→ **Goal**
Could you write out every record below exactly, leaving out any pictures?

#### Data provided

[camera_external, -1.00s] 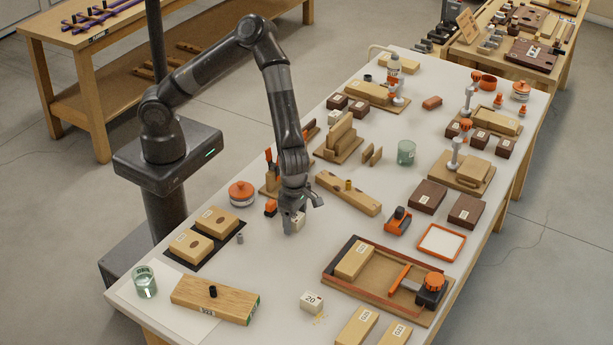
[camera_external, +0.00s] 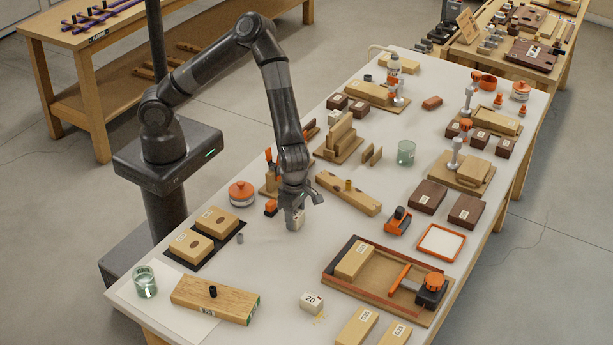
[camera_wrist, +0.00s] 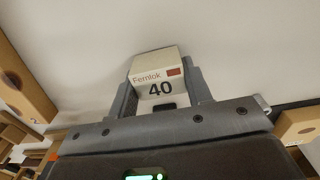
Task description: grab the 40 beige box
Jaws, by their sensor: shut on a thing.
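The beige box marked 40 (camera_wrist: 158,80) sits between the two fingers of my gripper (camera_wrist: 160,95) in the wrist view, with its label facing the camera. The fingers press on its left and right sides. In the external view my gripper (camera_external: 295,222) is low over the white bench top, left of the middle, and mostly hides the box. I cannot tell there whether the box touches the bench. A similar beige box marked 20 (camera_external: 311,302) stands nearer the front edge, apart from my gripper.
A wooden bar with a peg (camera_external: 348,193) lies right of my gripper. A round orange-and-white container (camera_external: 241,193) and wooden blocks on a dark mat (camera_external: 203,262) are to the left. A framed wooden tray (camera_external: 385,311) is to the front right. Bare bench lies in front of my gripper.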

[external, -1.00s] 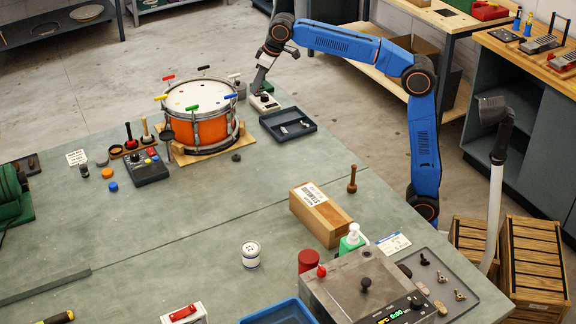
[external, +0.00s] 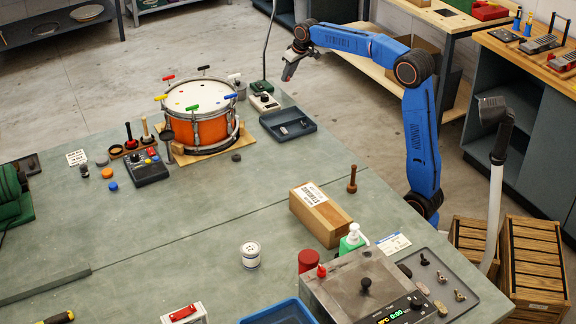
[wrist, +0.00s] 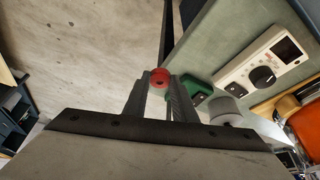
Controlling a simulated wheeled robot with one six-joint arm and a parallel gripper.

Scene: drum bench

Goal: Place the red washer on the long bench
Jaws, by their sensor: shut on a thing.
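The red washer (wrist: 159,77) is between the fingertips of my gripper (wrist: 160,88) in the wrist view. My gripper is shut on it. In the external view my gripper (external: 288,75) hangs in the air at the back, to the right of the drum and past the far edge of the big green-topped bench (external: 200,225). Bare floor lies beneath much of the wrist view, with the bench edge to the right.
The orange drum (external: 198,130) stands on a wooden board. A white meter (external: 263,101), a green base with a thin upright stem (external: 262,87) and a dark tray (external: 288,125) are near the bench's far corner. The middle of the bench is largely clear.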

########

→ **Result below**
[camera_external, -1.00s] 
[camera_external, +0.00s] 
[camera_wrist, +0.00s] 
Task description: grab the 40 beige box
Jaws, by their sensor: shut on a thing.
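The beige box marked 40 (camera_wrist: 158,80) sits between the two fingers of my gripper (camera_wrist: 160,95) in the wrist view, with its label facing the camera. The fingers press on its left and right sides. In the external view my gripper (camera_external: 295,222) is low over the white bench top, left of the middle, and mostly hides the box. I cannot tell there whether the box touches the bench. A similar beige box marked 20 (camera_external: 311,302) stands nearer the front edge, apart from my gripper.
A wooden bar with a peg (camera_external: 348,193) lies right of my gripper. A round orange-and-white container (camera_external: 241,193) and wooden blocks on a dark mat (camera_external: 203,262) are to the left. A framed wooden tray (camera_external: 385,311) is to the front right. Bare bench lies in front of my gripper.

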[external, -1.00s] 
[external, +0.00s] 
[wrist, +0.00s] 
Controlling a simulated wheeled robot with one six-joint arm and a parallel gripper.

Scene: drum bench

Goal: Place the red washer on the long bench
Jaws, by their sensor: shut on a thing.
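The red washer (wrist: 159,77) is between the fingertips of my gripper (wrist: 160,88) in the wrist view. My gripper is shut on it. In the external view my gripper (external: 288,75) hangs in the air at the back, to the right of the drum and past the far edge of the big green-topped bench (external: 200,225). Bare floor lies beneath much of the wrist view, with the bench edge to the right.
The orange drum (external: 198,130) stands on a wooden board. A white meter (external: 263,101), a green base with a thin upright stem (external: 262,87) and a dark tray (external: 288,125) are near the bench's far corner. The middle of the bench is largely clear.

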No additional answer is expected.